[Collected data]
— Start —

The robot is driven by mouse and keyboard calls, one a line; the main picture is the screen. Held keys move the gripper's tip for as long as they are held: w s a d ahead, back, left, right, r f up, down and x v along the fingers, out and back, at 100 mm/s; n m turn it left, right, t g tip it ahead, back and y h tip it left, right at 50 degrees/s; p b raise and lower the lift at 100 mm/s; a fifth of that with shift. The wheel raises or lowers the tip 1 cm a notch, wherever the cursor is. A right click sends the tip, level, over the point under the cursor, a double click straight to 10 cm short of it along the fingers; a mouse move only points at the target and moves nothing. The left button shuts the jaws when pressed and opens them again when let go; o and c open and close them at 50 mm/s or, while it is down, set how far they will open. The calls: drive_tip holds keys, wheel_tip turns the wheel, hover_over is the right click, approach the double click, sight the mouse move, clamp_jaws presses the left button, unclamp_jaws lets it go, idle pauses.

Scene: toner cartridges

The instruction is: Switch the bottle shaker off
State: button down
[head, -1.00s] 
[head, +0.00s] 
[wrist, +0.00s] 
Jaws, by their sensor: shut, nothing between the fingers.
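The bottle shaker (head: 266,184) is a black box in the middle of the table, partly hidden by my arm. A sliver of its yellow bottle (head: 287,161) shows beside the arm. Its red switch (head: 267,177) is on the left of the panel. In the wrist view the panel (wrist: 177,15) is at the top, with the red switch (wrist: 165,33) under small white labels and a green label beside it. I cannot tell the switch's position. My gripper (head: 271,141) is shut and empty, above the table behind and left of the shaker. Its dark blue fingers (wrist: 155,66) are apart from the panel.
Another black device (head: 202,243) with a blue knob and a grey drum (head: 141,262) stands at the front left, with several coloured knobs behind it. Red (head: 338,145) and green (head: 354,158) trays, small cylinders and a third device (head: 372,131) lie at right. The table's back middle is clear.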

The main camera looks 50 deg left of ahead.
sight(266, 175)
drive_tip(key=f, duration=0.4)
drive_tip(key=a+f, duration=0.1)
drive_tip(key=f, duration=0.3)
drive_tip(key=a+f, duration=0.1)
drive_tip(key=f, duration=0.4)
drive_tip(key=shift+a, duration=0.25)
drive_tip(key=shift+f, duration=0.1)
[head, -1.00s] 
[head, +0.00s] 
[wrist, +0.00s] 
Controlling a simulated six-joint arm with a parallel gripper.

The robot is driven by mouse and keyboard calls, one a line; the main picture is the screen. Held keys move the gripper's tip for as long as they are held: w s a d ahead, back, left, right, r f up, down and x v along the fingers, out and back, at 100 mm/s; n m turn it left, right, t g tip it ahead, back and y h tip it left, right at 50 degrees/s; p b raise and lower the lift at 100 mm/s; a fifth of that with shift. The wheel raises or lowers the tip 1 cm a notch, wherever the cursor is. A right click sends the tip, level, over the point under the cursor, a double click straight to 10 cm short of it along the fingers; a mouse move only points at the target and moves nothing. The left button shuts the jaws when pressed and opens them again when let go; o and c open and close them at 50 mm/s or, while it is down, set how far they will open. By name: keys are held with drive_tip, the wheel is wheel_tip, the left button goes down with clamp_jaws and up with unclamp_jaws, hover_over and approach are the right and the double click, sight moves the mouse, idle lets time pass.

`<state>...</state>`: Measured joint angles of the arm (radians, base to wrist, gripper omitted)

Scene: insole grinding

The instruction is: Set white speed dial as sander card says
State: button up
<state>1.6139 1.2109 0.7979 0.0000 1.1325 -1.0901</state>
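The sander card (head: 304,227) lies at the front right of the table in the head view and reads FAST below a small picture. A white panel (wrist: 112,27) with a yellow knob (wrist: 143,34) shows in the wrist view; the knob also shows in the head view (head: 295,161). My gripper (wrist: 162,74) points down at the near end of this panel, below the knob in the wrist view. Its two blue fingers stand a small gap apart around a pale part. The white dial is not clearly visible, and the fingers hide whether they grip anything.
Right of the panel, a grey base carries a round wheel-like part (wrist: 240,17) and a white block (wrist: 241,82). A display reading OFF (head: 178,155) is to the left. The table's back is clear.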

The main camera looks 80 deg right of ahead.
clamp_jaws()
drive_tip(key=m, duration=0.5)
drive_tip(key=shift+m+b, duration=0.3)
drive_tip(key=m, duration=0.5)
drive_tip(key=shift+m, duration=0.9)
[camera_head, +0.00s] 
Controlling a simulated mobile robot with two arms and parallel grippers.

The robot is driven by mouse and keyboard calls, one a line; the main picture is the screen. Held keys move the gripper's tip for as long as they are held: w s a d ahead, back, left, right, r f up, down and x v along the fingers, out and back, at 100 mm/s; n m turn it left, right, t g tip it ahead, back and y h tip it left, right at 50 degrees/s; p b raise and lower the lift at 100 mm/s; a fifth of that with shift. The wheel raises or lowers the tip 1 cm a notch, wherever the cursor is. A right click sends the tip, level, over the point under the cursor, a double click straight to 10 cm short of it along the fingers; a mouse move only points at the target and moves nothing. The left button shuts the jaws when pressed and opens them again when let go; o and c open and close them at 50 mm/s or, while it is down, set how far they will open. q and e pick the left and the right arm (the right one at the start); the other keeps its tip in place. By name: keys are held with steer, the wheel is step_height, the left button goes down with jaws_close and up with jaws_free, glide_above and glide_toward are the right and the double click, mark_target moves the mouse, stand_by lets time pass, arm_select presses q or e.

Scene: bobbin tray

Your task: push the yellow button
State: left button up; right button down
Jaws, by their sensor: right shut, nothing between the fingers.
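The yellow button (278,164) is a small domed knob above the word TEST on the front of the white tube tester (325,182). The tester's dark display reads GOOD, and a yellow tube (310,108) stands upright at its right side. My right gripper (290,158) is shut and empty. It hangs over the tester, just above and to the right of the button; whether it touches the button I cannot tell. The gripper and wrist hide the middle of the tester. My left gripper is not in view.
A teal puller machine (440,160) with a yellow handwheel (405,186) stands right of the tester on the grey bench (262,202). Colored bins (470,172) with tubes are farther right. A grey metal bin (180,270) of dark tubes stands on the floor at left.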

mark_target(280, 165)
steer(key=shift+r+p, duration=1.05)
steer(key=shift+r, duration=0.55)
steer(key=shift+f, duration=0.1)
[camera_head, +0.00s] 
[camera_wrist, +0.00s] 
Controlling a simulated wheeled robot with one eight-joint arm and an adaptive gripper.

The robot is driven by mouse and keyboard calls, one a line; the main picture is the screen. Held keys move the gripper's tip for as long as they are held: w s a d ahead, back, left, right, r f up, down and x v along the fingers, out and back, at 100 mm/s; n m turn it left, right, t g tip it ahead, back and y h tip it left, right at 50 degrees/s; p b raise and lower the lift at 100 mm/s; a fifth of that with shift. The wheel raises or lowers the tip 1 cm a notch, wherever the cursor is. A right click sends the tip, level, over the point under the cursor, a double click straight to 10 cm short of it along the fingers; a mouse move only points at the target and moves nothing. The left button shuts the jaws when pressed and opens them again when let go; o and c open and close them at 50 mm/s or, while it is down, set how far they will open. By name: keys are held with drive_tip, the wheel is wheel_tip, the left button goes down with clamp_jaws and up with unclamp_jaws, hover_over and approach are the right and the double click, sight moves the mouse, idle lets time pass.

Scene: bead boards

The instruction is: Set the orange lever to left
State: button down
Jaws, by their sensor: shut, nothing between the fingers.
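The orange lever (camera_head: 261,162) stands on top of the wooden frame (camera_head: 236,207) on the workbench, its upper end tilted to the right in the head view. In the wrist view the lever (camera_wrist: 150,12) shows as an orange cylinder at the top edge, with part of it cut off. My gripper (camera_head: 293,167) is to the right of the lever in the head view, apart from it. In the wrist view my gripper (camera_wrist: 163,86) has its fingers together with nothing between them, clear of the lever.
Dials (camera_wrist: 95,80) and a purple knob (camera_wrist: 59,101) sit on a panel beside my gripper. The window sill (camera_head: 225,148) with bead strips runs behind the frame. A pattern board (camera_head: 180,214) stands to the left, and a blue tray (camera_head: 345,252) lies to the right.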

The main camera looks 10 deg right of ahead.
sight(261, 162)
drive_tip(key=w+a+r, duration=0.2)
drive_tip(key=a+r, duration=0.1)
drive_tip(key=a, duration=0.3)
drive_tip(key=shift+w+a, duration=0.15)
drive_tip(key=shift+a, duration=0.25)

— End —
— Start —

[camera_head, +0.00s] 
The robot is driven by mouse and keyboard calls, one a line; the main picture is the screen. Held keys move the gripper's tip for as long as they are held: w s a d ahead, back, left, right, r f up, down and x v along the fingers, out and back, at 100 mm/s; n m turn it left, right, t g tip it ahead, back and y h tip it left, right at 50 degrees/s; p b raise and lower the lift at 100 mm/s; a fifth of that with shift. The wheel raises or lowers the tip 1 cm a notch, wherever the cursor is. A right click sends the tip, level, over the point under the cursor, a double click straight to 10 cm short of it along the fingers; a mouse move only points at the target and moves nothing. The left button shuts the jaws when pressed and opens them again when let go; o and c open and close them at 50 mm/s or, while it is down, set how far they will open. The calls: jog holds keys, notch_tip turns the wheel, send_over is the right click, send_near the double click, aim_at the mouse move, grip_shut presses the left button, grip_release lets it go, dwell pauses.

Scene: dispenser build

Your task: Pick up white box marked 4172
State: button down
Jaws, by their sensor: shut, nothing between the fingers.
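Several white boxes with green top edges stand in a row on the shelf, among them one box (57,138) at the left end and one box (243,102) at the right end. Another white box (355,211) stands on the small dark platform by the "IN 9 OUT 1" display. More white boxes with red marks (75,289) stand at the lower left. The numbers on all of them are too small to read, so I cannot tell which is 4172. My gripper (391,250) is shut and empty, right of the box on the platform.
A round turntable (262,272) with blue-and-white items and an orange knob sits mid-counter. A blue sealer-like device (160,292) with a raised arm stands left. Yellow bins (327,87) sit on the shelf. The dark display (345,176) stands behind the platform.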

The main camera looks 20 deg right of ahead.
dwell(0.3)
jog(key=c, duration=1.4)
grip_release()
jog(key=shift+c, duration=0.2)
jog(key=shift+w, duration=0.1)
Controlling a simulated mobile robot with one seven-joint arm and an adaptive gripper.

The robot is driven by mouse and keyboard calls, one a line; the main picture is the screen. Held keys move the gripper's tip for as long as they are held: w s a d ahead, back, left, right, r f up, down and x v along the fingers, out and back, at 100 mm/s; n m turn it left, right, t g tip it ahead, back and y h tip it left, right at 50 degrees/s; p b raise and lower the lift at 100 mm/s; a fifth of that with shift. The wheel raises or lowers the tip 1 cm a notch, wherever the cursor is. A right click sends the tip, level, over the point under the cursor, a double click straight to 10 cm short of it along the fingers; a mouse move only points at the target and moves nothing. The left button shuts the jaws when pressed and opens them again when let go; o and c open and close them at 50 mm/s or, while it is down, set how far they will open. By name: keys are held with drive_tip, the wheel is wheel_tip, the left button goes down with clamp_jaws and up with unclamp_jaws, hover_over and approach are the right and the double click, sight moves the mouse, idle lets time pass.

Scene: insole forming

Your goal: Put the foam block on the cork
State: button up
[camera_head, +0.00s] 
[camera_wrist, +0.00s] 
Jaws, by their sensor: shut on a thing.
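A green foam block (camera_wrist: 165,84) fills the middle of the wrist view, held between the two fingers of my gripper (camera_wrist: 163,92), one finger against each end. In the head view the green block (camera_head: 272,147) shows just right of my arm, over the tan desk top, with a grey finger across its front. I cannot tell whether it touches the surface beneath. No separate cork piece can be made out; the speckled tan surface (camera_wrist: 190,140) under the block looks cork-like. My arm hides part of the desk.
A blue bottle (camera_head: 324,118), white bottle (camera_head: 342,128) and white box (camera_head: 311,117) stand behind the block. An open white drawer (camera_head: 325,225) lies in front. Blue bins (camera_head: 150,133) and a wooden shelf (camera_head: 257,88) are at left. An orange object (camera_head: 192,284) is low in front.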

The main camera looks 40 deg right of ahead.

— End —
— Start —

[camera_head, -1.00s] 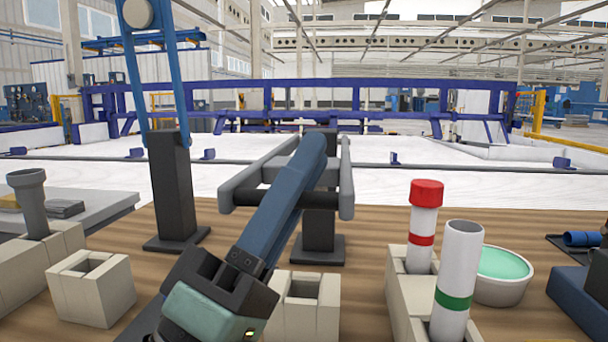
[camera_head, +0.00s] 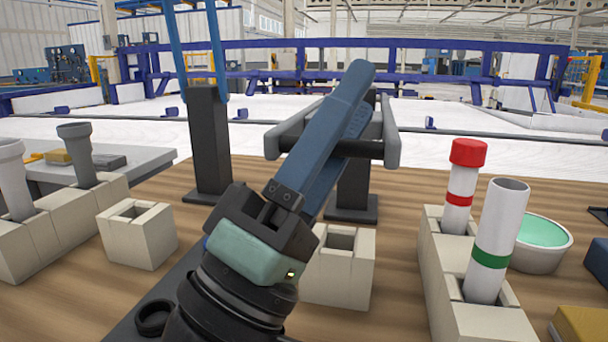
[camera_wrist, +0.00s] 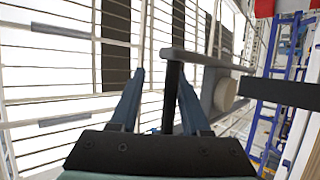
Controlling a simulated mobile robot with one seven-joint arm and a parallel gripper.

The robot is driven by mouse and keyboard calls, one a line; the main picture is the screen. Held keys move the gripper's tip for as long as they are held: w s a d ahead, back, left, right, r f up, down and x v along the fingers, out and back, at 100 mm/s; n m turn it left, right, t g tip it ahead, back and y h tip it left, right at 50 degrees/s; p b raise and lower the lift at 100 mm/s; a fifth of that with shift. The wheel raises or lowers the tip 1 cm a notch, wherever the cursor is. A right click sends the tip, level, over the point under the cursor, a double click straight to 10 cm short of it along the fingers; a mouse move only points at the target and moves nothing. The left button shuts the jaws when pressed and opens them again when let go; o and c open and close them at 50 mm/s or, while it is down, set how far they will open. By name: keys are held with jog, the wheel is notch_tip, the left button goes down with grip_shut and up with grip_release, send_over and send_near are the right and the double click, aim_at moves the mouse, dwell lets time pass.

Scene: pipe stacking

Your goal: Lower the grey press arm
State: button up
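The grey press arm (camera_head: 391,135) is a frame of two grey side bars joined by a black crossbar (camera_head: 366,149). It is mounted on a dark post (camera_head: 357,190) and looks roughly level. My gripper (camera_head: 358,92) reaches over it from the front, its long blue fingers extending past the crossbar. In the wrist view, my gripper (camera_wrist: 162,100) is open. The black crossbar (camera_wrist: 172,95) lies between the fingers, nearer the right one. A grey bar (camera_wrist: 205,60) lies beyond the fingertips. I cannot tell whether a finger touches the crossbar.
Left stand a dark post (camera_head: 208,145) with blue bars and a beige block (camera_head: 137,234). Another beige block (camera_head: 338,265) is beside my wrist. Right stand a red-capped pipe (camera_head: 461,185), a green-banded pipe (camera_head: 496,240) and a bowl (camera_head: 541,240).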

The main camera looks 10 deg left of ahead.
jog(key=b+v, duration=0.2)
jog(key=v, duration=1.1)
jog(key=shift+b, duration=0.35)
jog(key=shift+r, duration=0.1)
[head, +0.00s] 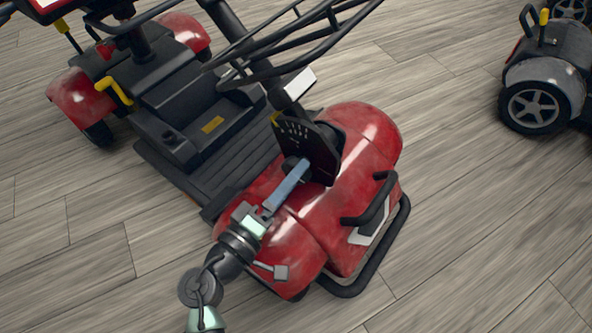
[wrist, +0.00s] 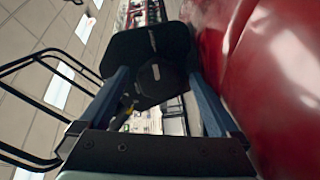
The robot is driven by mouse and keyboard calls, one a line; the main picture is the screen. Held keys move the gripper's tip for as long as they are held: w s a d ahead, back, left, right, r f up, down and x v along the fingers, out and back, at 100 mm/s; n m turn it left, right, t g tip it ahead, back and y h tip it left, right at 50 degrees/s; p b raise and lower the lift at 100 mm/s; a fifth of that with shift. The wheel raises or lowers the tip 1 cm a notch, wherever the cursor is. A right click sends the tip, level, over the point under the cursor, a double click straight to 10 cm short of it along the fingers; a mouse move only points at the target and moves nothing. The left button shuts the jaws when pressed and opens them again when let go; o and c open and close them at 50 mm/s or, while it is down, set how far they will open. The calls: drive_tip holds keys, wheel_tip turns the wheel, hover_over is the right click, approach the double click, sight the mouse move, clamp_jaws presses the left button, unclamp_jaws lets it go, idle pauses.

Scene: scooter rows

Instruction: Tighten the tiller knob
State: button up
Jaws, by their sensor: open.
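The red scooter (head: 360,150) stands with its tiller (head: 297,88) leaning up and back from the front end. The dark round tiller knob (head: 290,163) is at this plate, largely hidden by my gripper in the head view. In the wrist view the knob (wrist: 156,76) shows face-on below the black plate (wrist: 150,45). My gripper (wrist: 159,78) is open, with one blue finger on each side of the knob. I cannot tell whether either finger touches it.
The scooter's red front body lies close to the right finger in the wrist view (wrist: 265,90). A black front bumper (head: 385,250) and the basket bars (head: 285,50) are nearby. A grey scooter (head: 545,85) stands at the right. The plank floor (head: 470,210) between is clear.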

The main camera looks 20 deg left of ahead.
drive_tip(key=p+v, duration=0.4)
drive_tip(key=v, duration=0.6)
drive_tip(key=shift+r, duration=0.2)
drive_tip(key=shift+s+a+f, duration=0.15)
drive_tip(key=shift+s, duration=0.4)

— End —

EXERCISE REQUIREMENTS –
Which lines of the data above contain "parallel"? Copy each one.

EXERCISE ANSWER –
Controlling a simulated six-joint arm with a parallel gripper.
Controlling a simulated mobile robot with two arms and parallel grippers.
Controlling a simulated mobile robot with one seven-joint arm and a parallel gripper.

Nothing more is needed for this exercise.